When powered up (with no batteries attached) the output should be about 5.75V. Some basic tests can be done by applying a resistance to the output, and measuring the voltage and the current, and confirming that nothing overheats! It’s recommended to add a small heatsink to the LM317 (it doesn’t get very hot, so it doesn’t need to be a very large heatsink).

After that, I felt confident enough to attach four AA Ni-MH batteries (I tested with Ansmann 5035442 MaxE 2500mAH AA Ni-MH batteries). If you wish to also experiment with this project, then you could use the zipped-up PCB files and submit them to any PCB manufacturer.

It should look like this when assembled:

I used a data logger to measure the current and the charger voltage across the battery during charging.
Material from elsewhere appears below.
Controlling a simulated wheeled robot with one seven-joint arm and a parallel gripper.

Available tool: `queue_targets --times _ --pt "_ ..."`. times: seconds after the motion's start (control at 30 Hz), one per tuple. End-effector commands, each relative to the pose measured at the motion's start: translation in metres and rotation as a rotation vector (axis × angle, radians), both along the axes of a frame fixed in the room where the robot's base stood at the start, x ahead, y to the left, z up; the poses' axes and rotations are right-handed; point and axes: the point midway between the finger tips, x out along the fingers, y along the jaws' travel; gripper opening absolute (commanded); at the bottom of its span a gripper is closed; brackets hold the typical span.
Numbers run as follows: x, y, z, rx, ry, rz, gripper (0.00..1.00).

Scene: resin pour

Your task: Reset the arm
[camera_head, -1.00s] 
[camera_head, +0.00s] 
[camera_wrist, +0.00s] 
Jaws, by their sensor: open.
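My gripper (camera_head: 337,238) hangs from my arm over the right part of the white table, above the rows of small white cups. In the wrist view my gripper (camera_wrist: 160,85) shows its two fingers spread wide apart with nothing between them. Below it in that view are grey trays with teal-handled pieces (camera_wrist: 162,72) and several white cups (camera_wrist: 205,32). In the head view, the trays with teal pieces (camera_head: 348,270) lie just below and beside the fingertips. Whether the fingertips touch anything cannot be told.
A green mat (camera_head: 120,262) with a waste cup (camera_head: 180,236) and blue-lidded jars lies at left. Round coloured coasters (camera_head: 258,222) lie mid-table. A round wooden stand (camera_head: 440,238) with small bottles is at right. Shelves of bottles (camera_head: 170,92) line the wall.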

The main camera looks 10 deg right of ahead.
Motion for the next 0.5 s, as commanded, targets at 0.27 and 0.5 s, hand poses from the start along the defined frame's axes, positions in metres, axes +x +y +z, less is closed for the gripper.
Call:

As can be seen, starting with a fully discharged battery pack, the initial current was just over 200 mA, and over the space of a day, the current gradually reduced down to about 25 mA. With these current values, the battery can be charged indefinitely, without any significant degradation, for many years – hopefully! It’s yet to be seen.

Summary

Ni-MH battery technology is underrated, it still has uses despite being many decades old. It is possible to charge the batteries in a simple manner by restricting the maximum current to a low value, slowly charging over the space of about a day. A benefit of this is that it should be possible to leave the charger attached indefinitely. This lends itself to applications where the battery can be used for backup purposes after a power failure, or to applications where the user may wish to disconnect from the 12V adapter power source occasionally, and continue running the circuit with batteries.

Gerber files are available here.

Thanks for reading.

Disclaimer

* There’s no guarantee the circuit will work! If you spot errors with it, or things that could be improved, please mention below in the comments. I believe the circuit functions fine, but I cannot guarantee it, so you will be using it at your own risk.